E in nome del realismo mise a segno il suo secondo colpo: la Cina di Mao Zedong di cui non abbiamo più idea. La Cina era chiusa a chiave nessuno poteva entrare nessuno poteva uscire e le notizie arrivavano attraverso messaggi segreti. Sia la Cina che l’Unione sovietica avevano rifornito di armi pesanti e leggere l’esercito vietnamita in guerra con gli Stati Uniti. Ma in più la Cina era in stato di conflitto latente e imminente con l’Unione sovietica benché fossero le due massime potenze comuniste.
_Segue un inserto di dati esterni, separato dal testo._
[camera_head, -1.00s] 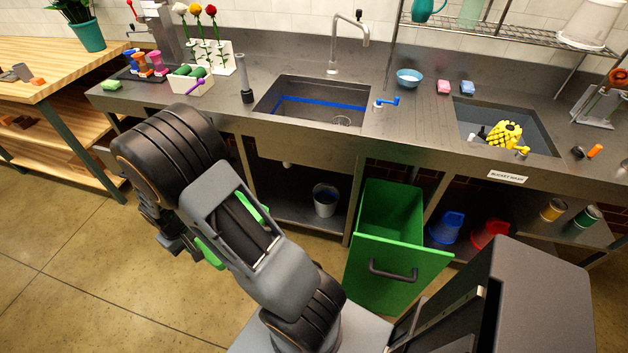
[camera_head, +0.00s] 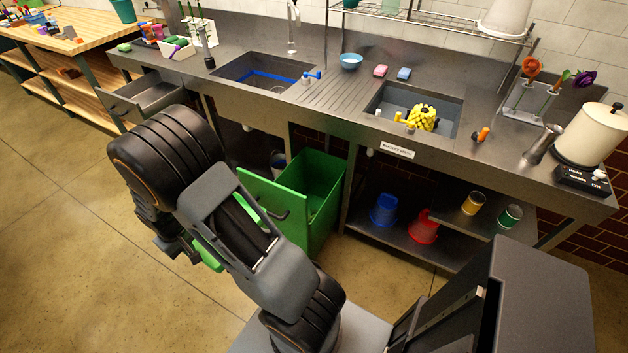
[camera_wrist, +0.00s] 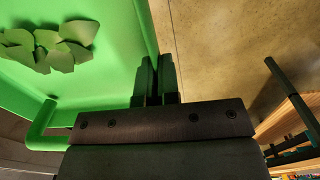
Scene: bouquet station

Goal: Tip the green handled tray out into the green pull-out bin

Scontri continui avvenivano lungo le rive del fiume Ussuri e tutto il mondo di allora fantasticava su cosa sarebbe avvenuto al mondo successivo in seguito a quella guerra che non scoppiò.

E non scoppiò proprio grazie a Henry Kissinger il quale fra i due contendenti scelse la Cina per poter contenere la Russia in Europa e dopo alcuni colloqui segreti con il presidente Mao consentì l’inizio della diplomazia del ping pong, cosiddetta perché comincio davvero con un torneo fra giocatori americani e cinesi. L’Unione sovietica spiazzata da questa nuova intesa rinunciò allo scontro il Cina e diventò per la prima volta partner degli Stati Uniti che anno dopo anno la aiutarono, anche se fra zuffe e ritorsioni continue, ad accedere alla sua tecnologia e diventare quel che la Cina è oggi.
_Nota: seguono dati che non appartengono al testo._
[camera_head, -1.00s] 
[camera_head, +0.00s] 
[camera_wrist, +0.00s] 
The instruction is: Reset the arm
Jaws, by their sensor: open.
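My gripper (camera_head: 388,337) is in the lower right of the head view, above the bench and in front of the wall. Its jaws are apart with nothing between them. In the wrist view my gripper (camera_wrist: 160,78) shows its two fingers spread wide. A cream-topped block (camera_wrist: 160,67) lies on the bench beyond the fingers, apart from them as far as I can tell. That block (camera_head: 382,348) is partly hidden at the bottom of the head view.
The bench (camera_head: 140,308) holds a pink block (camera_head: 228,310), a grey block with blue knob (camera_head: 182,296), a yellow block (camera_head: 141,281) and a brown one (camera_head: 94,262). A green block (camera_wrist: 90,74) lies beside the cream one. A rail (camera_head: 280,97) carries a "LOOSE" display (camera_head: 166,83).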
Come uomo politico ebbe l’ultimo momento di gloria subito dopo gli attacchi alle torri gemelle dell’undici settembre 2001, quando il presidente G.W. Bush gli affidò l’incarico di guidare le indagini per la ricerca dei colpevoli. Ma la cosa non piacque a tutti coloro che temevano un inasprimento dei rapporti fra Stati Uniti e le nazioni arabe ancora più rischioso di quello che portò il conflitto con l’Iraq.

Così Henry Kissinger preferì ritirarsi a New York nella sua splendida tana al trentatreesimo piano di un grattacielo da cui si gode la straordinaria vista di una città che ogni anno si demolisce e ricostruisce sotto i tuoi occhi. Non lo diceva apertamente ma nelle conversazioni private sosteneva che l’era della vera pace perenne sarà accessibile soltanto quando saranno cambiati i regimi russo cinese e iraniano. Ma si è sempre ben guardato dal consigliare avventure militari di qualsiasi genere perché dalla Seconda guerra mondiale in poi aveva imparato, e poi insegnato, la nozione più importante dura da capire benché sia banale: una volta lanciata una guerra nessuno è più in grado di fermarla né di prevederne gli sviluppi.

Sostenne, senza esserne entusiasta, la necessità del colpo di Stato in Cile contro Salvador Allende perché riteneva inammissibile che l’Unione sovietica, che possedeva già Cuba come stato armato e subalterno, mettesse anche le mani sul Cile. Fu per questo criticato, ma quel suo atto di realismo cinico fu visto come un segnale di concretezza in Italia dal segretario del Partito Comunista Enrico Berlinguer che ne trasse una lezione ideologica in tre articoli per il settimanale del Pci Rinascita, noti come progetto Vola del compromesso storico.